Abortion laws by country. Red = fully illegal. Blue = legal. |
To an atheist, the thought that heaven is intervening in world affairs is no doubt fanciful. But once you accept the existence of God, or even, as with the ancient Greeks or Chinese or Hindus, of cosmic justice, the assumption that God is directing history is inevitable. Miscreant societies may do mysteriously well for a time—the Devil has his powers too—but heaven will in due time strike down a Carthage or a Nazi Germany or a USSR in dramatic fashion.
Over time, the good guys usually win. One may protest that this is only because the history is written by the winners. This is not true. Losers usually survive to write their own histories, and history is based on documentary evidence by which one can arrive at the truth of things. In most wars, there is a good side and a bad side, and the good side wins. Is there any obvious counter-example?
That being so, the wholesale acceptance of abortion, by America and by most other developed countries, is the surest possible indication that they have lost the moral high ground, and so are due for decline or sudden collapse. It is the same sin that finished Carthage, or Canaan.
The puzzle is who might rise to replace them? Ibn Khaldun had a useful theory, that a decadent civilization would inevitably and rather suddenly be replaced by “barbarians” from the fringes, just beyond their direct control. They would be a group disciplined by adversity, not some established rival power.
The regime that is set to replace the USA as world leader will not, if Ibn Khaldun is right, be China. China shows at least the same level of moral depravity—as demonstrated by legal abortion—as the US. It will not be Russia. It will not be Japan. It will not be Europe, East or West.

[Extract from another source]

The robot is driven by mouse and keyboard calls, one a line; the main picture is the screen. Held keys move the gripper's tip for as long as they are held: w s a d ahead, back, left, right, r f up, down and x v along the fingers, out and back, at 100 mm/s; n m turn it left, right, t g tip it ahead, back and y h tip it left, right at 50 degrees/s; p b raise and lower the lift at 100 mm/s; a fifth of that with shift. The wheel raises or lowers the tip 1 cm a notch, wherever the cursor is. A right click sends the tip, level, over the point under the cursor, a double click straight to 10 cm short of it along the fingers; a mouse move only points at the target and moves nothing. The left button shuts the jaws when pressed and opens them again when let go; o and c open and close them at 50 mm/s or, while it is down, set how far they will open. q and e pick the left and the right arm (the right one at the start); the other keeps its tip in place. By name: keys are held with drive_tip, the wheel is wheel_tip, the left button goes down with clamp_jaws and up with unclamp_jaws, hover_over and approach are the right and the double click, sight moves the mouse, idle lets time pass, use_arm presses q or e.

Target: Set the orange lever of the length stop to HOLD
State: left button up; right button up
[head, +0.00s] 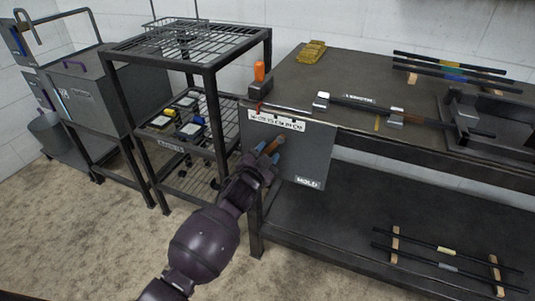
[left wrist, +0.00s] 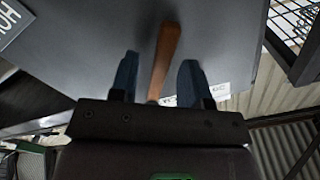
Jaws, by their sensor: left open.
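The orange-brown lever (head: 271,146) is on the dark grey front panel (head: 313,152) of the bench. A HOLD label (head: 308,182) sits at the panel's lower right, away from the lever. Another white label (head: 277,120) runs along the panel's top edge. My left gripper (head: 266,158) is at the lever and partly hides it. In the left wrist view the lever (left wrist: 166,48) lies between my two blue fingers, which are open, with gaps on both sides. Part of the HOLD label (left wrist: 8,22) shows at that view's upper left. My right gripper is out of view.
A black wire-shelf rack (head: 206,62) stands just left of the panel. An orange-topped item (head: 259,72) stands at the bench's left corner. A rod (head: 365,106) and clamps lie on the bench (head: 340,72); more rods (head: 440,255) lie on the lower shelf.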

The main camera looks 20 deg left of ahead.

If we use where abortion is and is not legal as a guide to moral health and strength, the best candidates for new leadership seem to be Subsaharan Africa, the Muslim world, Latin America, and the Philippines.

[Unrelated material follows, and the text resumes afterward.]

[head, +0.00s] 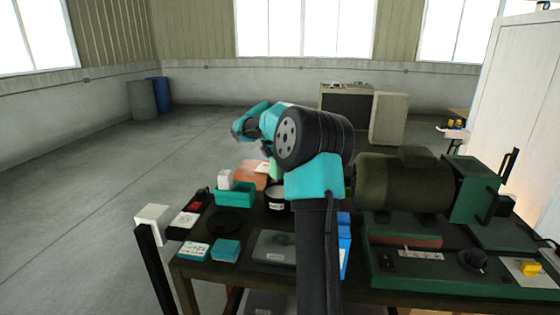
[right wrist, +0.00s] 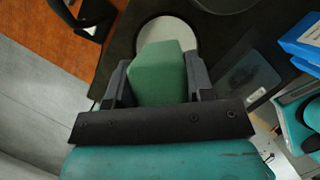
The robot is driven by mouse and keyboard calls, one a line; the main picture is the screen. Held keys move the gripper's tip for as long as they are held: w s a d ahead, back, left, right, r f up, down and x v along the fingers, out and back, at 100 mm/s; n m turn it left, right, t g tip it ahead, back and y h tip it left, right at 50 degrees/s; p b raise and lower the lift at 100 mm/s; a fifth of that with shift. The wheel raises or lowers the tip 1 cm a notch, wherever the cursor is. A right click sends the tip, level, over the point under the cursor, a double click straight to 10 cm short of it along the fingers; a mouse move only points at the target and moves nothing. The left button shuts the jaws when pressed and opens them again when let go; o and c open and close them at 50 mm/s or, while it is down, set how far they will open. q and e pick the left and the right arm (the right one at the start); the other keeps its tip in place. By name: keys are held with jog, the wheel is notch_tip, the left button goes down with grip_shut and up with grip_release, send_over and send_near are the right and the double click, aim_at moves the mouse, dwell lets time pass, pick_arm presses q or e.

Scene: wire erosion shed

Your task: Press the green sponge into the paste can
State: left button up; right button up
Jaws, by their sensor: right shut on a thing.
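The green sponge (right wrist: 160,72) is between the fingers of my right gripper (right wrist: 159,80), which is shut on it. In the head view a small pale-green part of the sponge (head: 264,168) shows below my right arm, which hides most of the gripper. The paste can (head: 276,202) is black with a white label and stands on the bench just below the sponge. In the right wrist view its pale round top (right wrist: 167,33) shows beyond the sponge, which covers part of it. I cannot tell whether sponge and can touch. My left gripper is not in view.
A teal bin (head: 235,195) with a white block stands left of the can, with a dark round dish (head: 230,222) nearby. A grey flat case (head: 273,246) lies in front. A large green machine (head: 410,187) fills the right; a blue box (head: 344,240) stands beside my arm.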

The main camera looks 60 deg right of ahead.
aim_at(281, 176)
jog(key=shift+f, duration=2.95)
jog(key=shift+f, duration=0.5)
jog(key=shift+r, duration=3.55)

In that group, I would put my money on Latin America and the Philippines. They combine this ethical core with a form of the philosophy of liberal democracy which made Britain, France, and America seeming favourites in God’s eyes over the past few centuries. They seem to fit Ibn Khaldun’s description best as the barbarians just beyond the gates. The Africans and the Muslims seem more peripheral to America; and less united among themselves.

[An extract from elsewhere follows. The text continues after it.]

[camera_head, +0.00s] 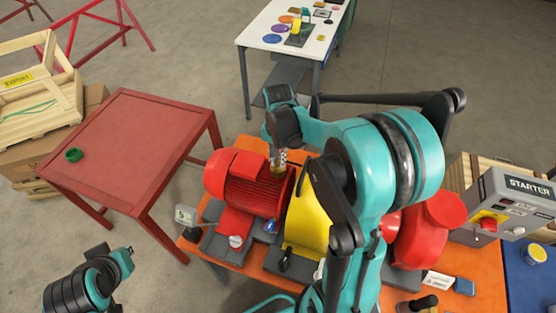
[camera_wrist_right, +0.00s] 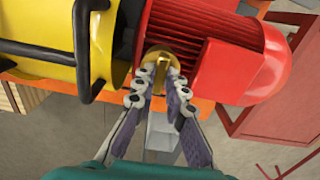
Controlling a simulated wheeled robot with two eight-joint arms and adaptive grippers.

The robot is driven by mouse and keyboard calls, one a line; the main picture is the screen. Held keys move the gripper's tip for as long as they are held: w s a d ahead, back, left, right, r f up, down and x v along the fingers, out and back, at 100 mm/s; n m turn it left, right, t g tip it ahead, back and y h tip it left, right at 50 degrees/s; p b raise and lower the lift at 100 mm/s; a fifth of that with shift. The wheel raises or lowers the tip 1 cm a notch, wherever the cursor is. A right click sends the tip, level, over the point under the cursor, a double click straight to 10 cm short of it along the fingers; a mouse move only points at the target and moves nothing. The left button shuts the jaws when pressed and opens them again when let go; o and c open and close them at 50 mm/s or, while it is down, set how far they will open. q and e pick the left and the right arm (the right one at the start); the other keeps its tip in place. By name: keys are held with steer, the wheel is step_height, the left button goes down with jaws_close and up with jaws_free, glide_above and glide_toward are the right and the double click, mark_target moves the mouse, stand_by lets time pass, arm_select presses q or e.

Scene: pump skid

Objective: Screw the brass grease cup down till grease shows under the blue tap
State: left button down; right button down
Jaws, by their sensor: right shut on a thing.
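The brass grease cup (camera_wrist_right: 158,58) shows in the right wrist view between the red motor and the yellow guard. The fingertips of my right gripper (camera_wrist_right: 158,82) are closed on it from either side, and they partly cover it. In the head view my right gripper (camera_head: 278,160) reaches down behind the motor, and its arm hides part of the skid. The blue tap (camera_head: 271,227) sits low at the near end of the motor, beside the yellow guard. It is too small to tell whether grease shows under it. Only links of my left arm show at the lower left.
The red ribbed motor (camera_head: 240,180) and yellow guard (camera_head: 304,222) stand close together on the orange skid (camera_head: 475,285). A grey starter box (camera_head: 510,205) is at the right. A red table (camera_head: 125,150) with a green ring (camera_head: 73,155) stands at the left.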

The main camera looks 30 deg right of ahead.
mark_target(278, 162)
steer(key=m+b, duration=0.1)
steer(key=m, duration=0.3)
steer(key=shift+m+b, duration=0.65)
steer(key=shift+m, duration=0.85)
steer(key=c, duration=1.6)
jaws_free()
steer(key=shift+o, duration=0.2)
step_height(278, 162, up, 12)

You might scoff that they are poor and disorganized. But the ascension of a new power can happen suddenly. Spain launched her world empire in 1492, the very year she finally drove the Moors out of the homeland. The Dutch began their world empire even as they were fighting a war of independence from Spain. Such current adversity can build solidarity and social cohesion.
Together, the Philippines and Latin America have the demographic weight. The Philippines alone has a larger population than Britain or France.
The transition will need to be sparked by some new ideology, I imagine—something not apparent now. Liberation Theology and Friere’s critical pedagogy look like attempts at this, but duds. Marxism is not a viable platform; it is unethical. And the US might recover, if, as anticipated, the Supreme Court dismantles Roe v. Wade.